▶ **Given material**:
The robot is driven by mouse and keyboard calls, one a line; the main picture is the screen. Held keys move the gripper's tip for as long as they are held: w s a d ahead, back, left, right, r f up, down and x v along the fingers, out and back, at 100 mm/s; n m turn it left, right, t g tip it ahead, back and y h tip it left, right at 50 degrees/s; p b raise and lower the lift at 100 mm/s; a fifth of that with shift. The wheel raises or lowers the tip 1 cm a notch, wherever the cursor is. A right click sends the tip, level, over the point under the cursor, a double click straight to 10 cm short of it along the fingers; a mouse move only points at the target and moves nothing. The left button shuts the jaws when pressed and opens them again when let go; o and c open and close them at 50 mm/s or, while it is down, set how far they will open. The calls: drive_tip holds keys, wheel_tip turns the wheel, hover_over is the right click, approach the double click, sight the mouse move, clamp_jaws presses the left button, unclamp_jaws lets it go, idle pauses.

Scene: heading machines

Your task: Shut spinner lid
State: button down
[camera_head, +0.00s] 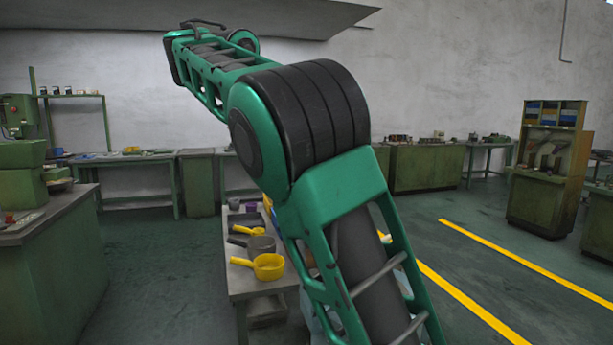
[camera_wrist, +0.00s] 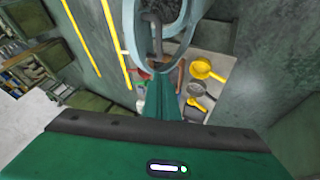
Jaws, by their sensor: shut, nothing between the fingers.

▶ **Directions for this task**:
Quote the material in full and exactly; do not carry over its pictures.

▶ **Exercise result**:
The robot is driven by mouse and keyboard calls, one a line; the main picture is the screen. Held keys move the gripper's tip for as long as they are held: w s a d ahead, back, left, right, r f up, down and x v along the fingers, out and back, at 100 mm/s; n m turn it left, right, t g tip it ahead, back and y h tip it left, right at 50 degrees/s; p b raise and lower the lift at 100 mm/s; a fifth of that with shift. The wheel raises or lowers the tip 1 cm a notch, wherever the cursor is. A right click sends the tip, level, over the point under the cursor, a double click straight to 10 cm short of it along the fingers; a mouse move only points at the target and moves nothing. The left button shuts the jaws when pressed and opens them again when let go; o and c open and close them at 50 mm/s or, while it is down, set how far they will open. The calls: drive_tip holds keys, wheel_tip turns the wheel, hover_over is the right click, approach the double click, sight the mouse move, clamp_jaws presses the left button, unclamp_jaws lets it go, idle pauses.

Scene: heading machines

Your task: Shut spinner lid
State: button down
[camera_head, +0.00s] 
[camera_wrist, +0.00s] 
Jaws, by their sensor: shut, nothing between the fingers.

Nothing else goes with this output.